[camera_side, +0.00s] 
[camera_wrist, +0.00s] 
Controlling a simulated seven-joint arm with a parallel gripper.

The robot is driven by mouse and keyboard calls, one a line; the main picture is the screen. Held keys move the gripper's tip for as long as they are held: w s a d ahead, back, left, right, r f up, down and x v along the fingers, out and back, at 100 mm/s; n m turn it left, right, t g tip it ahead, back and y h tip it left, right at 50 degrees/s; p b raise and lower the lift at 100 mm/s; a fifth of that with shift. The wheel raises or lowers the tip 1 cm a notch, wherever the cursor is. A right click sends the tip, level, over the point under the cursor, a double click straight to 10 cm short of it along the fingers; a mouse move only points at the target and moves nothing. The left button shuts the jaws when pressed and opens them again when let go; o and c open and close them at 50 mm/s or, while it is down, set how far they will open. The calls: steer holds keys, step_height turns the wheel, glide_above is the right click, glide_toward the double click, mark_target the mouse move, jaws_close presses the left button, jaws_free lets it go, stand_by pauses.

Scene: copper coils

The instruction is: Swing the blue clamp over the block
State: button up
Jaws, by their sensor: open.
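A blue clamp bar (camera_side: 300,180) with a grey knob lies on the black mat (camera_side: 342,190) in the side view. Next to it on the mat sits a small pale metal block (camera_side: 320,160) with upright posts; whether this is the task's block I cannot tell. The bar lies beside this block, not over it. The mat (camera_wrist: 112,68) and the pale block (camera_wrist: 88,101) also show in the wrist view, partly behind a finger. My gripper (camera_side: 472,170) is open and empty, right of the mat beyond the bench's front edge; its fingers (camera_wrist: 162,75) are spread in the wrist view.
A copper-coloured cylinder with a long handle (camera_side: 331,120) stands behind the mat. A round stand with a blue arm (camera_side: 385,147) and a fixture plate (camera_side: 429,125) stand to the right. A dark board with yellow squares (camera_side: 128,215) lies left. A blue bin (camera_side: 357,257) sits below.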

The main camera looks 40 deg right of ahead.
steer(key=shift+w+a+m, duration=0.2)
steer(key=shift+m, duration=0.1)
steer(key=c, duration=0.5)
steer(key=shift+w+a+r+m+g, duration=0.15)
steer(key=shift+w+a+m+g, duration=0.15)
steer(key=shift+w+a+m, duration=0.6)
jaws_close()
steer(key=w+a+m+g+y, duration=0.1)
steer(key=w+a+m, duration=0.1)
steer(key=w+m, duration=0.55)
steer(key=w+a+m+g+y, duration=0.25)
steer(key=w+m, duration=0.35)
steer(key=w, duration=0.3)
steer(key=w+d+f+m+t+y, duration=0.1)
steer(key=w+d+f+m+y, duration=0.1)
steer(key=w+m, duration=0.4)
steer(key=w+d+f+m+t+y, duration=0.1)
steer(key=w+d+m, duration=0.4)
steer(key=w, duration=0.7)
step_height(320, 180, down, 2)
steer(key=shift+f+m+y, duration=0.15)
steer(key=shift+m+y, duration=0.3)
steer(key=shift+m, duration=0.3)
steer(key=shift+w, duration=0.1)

WHAT THE TASK ASKS – Your task is to repeat every line exactly.

SOLUTION TO THE PROBLEM –
[camera_side, +0.00s] 
[camera_wrist, +0.00s] 
Controlling a simulated seven-joint arm with a parallel gripper.

The robot is driven by mouse and keyboard calls, one a line; the main picture is the screen. Held keys move the gripper's tip for as long as they are held: w s a d ahead, back, left, right, r f up, down and x v along the fingers, out and back, at 100 mm/s; n m turn it left, right, t g tip it ahead, back and y h tip it left, right at 50 degrees/s; p b raise and lower the lift at 100 mm/s; a fifth of that with shift. The wheel raises or lowers the tip 1 cm a notch, wherever the cursor is. A right click sends the tip, level, over the point under the cursor, a double click straight to 10 cm short of it along the fingers; a mouse move only points at the target and moves nothing. The left button shuts the jaws when pressed and opens them again when let go; o and c open and close them at 50 mm/s or, while it is down, set how far they will open. The calls: steer holds keys, step_height turns the wheel, glide_above is the right click, glide_toward the double click, mark_target the mouse move, jaws_close presses the left button, jaws_free lets it go, stand_by pauses.

Scene: copper coils

The instruction is: Swing the blue clamp over the block
State: button up
Jaws, by their sensor: open.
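A blue clamp bar (camera_side: 300,180) with a grey knob lies on the black mat (camera_side: 342,190) in the side view. Next to it on the mat sits a small pale metal block (camera_side: 320,160) with upright posts; whether this is the task's block I cannot tell. The bar lies beside this block, not over it. The mat (camera_wrist: 112,68) and the pale block (camera_wrist: 88,101) also show in the wrist view, partly behind a finger. My gripper (camera_side: 472,170) is open and empty, right of the mat beyond the bench's front edge; its fingers (camera_wrist: 162,75) are spread in the wrist view.
A copper-coloured cylinder with a long handle (camera_side: 331,120) stands behind the mat. A round stand with a blue arm (camera_side: 385,147) and a fixture plate (camera_side: 429,125) stand to the right. A dark board with yellow squares (camera_side: 128,215) lies left. A blue bin (camera_side: 357,257) sits below.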

The main camera looks 40 deg right of ahead.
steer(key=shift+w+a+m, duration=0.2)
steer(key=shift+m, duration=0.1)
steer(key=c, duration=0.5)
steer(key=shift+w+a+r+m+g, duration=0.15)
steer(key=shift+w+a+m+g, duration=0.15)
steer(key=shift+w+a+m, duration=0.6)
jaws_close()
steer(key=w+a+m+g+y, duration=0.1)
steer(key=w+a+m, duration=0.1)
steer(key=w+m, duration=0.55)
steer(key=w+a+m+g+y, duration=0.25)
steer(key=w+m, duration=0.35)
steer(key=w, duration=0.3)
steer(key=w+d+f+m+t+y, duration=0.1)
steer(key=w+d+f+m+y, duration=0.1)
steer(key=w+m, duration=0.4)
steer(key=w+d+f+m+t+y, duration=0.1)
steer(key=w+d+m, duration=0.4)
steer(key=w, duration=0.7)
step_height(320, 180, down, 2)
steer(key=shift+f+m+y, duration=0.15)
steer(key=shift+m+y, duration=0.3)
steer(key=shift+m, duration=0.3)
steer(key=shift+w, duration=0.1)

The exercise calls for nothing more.